Reither ist 64, hat seinen Verlag samt Buchhandlung liquidiert und seiner Wohnung mitten in Frankfurt den Rücken gekehrt. Er versucht Ruhe in sein aufgewühltes Leben zu bringen, nach der «Scheidung von seiner Lebensaufgabe», an einem stillen Ort im April mit Sicht auf den letzten Schnee. «Er hatte als Einziger dem Umstand ins Gesicht gesehen, dass es allmählich mehr Schreibende als Lesende gab.» Bis es an der Tür zu seiner neuen Wohnung klingelt und Reither mit dem Drücken der Klinke weiss, dass danach alles in ein anderes Licht getaucht sein wird. Sie heisst Leonie Palm, die vor seiner Tür steht und genau wie er den Kampf aufgegeben hat, sie mit Hüten, er mit Büchern. Mit der Frage «Was kann ich für sie tun?» beginnt das «Widerfahrnis», ein eigenartiges Roadmovie, denn sie besteigen das eingeschneite Auto der Frau, um gemeinsam in den Morgen zu fahren, aufzubrechen und bleiben sitzen in dem mobilen Arrangement, das einem ungewollt zu Nähe zwingt. Und weil die Zeit lange wird und die beiden irgendwann längst über den Morgen hinausgefahren sind, beginnen beide zu fragen und zu erzählen, nicht zuletzt darum, weil beide alleine geblieben sind, nicht nur an Menschen, sondern auch in der Welt. Reither wird in ungewohnter Heftigkeit mit seiner und der Vergangenheit seiner Begleiterin konfrontiert, erst recht, als sich ihnen nach einer turbulenten Fahrt bis nach Sizilien ein Mädchen in einem roten Fetzenkleid anschliesst. Ein Mädchen, das nicht spricht, keinen Namen nennt, etwas will, was sich nur erahnen lässt und zum Katalysator wird, bis die zaghaft aufgeweichte Situation zu eskalieren beginnt.

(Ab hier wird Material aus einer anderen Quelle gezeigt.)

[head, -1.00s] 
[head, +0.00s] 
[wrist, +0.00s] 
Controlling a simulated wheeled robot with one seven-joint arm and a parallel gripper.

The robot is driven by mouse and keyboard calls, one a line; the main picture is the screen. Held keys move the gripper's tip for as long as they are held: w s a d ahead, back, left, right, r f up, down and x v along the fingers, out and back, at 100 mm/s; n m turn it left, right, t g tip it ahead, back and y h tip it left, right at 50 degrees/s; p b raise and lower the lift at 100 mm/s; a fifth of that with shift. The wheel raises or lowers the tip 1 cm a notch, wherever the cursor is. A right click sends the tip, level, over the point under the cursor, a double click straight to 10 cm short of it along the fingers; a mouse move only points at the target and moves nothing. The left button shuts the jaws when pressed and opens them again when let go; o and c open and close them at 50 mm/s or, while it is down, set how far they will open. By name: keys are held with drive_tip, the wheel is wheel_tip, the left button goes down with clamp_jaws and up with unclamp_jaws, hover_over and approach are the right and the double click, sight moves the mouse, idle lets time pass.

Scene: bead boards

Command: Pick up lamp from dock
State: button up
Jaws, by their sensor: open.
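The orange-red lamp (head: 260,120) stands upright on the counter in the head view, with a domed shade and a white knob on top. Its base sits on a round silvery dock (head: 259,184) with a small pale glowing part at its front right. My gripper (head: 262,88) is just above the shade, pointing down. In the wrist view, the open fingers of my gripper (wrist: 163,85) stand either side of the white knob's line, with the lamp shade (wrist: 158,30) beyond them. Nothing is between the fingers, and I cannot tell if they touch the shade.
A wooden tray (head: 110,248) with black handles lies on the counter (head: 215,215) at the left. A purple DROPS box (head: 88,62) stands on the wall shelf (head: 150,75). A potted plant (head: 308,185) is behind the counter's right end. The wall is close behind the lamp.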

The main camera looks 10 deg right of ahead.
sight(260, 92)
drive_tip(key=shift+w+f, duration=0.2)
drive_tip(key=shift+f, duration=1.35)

Bodo Kirchhoff schreibt frei aller Sentimentalität über das Zusammenkommen zweier in die Jahre Gekommener, über das Hereinbrechen von Gegenwart und Vergangenheit, über die tiefen Schnitte ins Leben, die wohl vernarben aber nie verheilen, über zwei, «die Pleite gemacht haben, eben nicht nur mit Büchern und Hüten». Bodo Kirchhoff tut dies so kunstvoll, dass es mich als Leser zuweilen überrascht, mit welcher Leichtigkeit er schwierige, nicht zu beantwortende Fragen des Lebens in den Text verwebt. Er erzählt, als wäre die Novelle die Analyse des Geschriebenen selbst und macht den Text noch um eine Facette reicher. Eine Novelle, der alles birgt und doch nicht überbordet; von der zaghaften Liebesgeschichte bis zur Begegnung mit dem Flüchtlingselend in Sizilien. Reither wird gerettet, gerettet nicht durch Liebe, nicht durch den Aufbruch, sondern vom Faden eines afrikanischen Fischers.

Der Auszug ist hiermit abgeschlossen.